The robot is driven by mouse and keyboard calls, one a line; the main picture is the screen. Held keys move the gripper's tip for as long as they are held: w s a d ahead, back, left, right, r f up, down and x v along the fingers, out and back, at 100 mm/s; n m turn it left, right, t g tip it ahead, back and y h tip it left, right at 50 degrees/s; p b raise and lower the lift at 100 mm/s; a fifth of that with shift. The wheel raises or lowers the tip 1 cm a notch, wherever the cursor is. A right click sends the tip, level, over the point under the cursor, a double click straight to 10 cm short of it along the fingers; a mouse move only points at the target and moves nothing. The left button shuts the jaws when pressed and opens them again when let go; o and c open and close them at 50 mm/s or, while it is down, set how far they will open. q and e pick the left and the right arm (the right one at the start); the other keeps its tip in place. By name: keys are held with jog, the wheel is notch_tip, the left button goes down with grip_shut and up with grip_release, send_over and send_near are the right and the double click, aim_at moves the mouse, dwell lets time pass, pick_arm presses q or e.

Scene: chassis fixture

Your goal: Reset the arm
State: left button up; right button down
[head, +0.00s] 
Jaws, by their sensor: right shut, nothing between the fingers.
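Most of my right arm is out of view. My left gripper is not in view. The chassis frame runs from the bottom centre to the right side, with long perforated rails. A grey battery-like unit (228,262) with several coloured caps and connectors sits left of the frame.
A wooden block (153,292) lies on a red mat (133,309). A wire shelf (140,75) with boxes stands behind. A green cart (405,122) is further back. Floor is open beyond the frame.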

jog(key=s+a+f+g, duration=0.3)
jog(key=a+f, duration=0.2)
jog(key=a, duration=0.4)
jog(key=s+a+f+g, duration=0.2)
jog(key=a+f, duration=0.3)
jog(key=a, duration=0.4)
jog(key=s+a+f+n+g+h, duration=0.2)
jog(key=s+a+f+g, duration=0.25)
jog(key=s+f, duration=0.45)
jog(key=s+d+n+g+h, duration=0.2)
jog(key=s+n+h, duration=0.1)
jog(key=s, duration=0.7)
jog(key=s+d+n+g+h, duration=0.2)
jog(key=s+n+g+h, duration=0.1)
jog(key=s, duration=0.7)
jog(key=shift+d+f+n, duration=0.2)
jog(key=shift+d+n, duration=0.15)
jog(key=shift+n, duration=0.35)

Given task | From the listing above, copy all lines holding the word "button".

Completed task |
The robot is driven by mouse and keyboard calls, one a line; the main picture is the screen. Held keys move the gripper's tip for as long as they are held: w s a d ahead, back, left, right, r f up, down and x v along the fingers, out and back, at 100 mm/s; n m turn it left, right, t g tip it ahead, back and y h tip it left, right at 50 degrees/s; p b raise and lower the lift at 100 mm/s; a fifth of that with shift. The wheel raises or lowers the tip 1 cm a notch, wherever the cursor is. A right click sends the tip, level, over the point under the cursor, a double click straight to 10 cm short of it along the fingers; a mouse move only points at the target and moves nothing. The left button shuts the jaws when pressed and opens them again when let go; o and c open and close them at 50 mm/s or, while it is down, set how far they will open. q and e pick the left and the right arm (the right one at the start); the other keeps its tip in place. By name: keys are held with jog, the wheel is notch_tip, the left button goes down with grip_shut and up with grip_release, send_over and send_near are the right and the double click, aim_at moves the mouse, dwell lets time pass, pick_arm presses q or e.
State: left button up; right button down

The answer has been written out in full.